Hacker News new | ask | show | jobs
by magicalhippo 1386 days ago
Denormalized numbers is one reason why you really want to think carefully if you try to optimize code by rewriting expressions involving multiplication and division.

For example, if you got "x = (a / b) * (c / d)" one might think that rewriting it as "x = (a * c) / (b * d)" will save you a division and gain you speed. It will and it might, respectively.

However it will also potentially break an otherwise safe operation. If the numbers are very small, but still normal, then the product (b * d) might result in a denormalized number, and dividing by it will result in +/- infinity.

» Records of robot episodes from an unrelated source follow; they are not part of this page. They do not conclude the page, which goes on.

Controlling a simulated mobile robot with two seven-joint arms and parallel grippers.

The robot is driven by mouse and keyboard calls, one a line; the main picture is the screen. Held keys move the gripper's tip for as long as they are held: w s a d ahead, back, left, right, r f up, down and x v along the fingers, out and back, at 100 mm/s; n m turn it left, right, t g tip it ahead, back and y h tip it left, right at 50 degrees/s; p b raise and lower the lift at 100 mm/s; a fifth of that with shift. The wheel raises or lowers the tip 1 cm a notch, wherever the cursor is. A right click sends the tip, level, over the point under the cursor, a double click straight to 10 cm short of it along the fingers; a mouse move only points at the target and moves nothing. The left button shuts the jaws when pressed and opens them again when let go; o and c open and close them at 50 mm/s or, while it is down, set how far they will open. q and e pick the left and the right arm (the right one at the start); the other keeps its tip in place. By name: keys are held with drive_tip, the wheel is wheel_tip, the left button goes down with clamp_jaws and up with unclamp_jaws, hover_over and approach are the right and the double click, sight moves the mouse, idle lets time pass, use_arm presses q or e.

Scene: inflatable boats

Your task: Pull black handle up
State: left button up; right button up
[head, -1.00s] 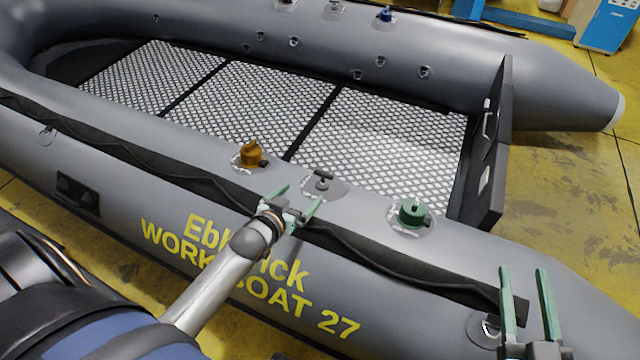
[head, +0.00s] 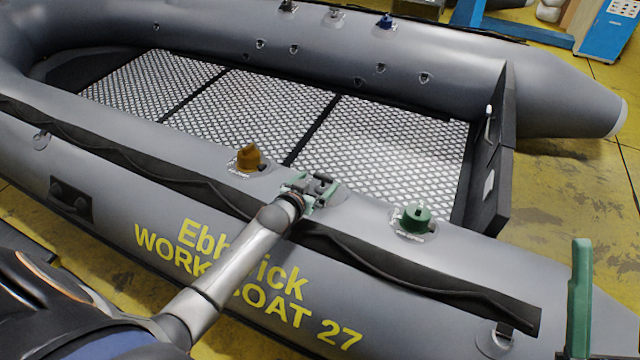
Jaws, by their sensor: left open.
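The black handle (head: 324,179) sits on a round valve fitting on top of the near grey tube of the boat, between an orange valve cap and a green one. My left gripper (head: 311,187) is at this handle, its green fingers open and spread around or beside it. The gripper hides part of the handle, and I cannot tell whether the fingers touch it. My right gripper (head: 580,300) is only partly in view at the lower right edge, away from the handle, and its opening cannot be made out.
The orange cap (head: 248,158) stands left of the handle and the green cap (head: 416,217) right of it, both on the same tube. A black rope strip (head: 400,272) runs along the tube's side. A blue cabinet (head: 609,30) stands far right.

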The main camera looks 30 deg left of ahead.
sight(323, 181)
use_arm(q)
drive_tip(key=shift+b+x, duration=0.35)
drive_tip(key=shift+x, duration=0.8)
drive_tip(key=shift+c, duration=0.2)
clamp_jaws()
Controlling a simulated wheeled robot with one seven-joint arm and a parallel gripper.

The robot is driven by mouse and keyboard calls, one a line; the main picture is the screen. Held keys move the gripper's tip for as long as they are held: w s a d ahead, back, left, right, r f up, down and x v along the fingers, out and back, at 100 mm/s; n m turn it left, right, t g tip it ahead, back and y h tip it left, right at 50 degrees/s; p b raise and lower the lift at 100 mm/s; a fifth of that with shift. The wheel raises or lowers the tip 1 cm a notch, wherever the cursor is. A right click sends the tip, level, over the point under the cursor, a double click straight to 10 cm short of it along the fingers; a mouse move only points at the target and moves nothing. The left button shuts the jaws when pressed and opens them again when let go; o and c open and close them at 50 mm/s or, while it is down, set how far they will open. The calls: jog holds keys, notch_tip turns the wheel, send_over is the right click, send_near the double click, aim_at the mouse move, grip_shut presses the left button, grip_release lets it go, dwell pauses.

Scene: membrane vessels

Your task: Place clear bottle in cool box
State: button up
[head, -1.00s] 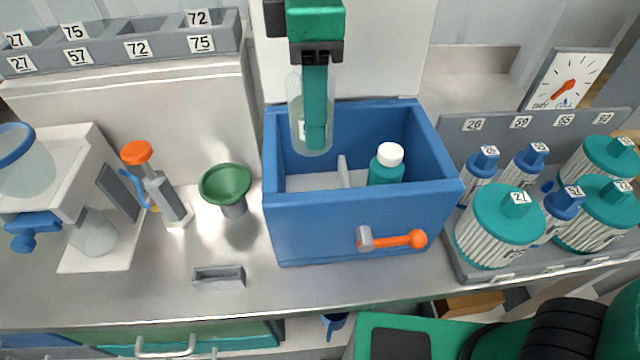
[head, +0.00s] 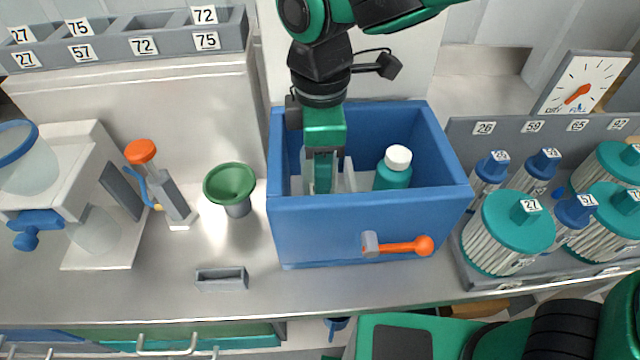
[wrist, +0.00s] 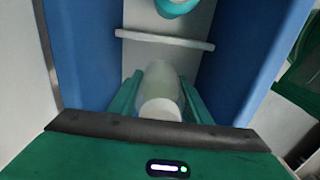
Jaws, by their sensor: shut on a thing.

However, the code might guarantee that the ratios (a / b) and (c / d) are not too small or too large, so that multiplying them is guaranteed to lead to a useful result.

3 comments

Here is a really cool automatic tool that rewrites floating point expressions to be more accurate: https://herbie.uwplse.org/
Anyway, since there aren't any dependencies between a, b, c, and d, I would expect the two divisions to end up basically in parallel in the pipeline. So the critical path is a division and a multiplication either way. Of course that is just a guess.
That assumes you can do multiple divisions in parallel. Back in the good old days, a single division unit was the norm, and it still is on most microcontrollers (assuming they even have hardware floating-point division[1]).

Anyone have any references on how the current state of affairs on modern AMD/Intels?

[1]: ARM Cortex-M4 for example can have a hardware FPU, but where division and sqrt are optional, see https://developer.arm.com/documentation/102832/latest/

https://en.wikichip.org/wiki/intel/microarchitectures/sunny_...

Looks like one FP divider on modern intel. Though you can pack multiple divisions into an instruction.

For AMD I can find throughput numbers but not how many there are, in a brief search. I'd guess two??

Interesting! Looks like my guess was off -- mea culpa.
It appears that Agner Fog's website is down at the moment, so we must conclude that the universe does not want to share this knowledge.
e*ln(x) = e*(ln(a) + ln(b) - ln(c) - ln(d)) would be nice to extend to zero/negative numbers.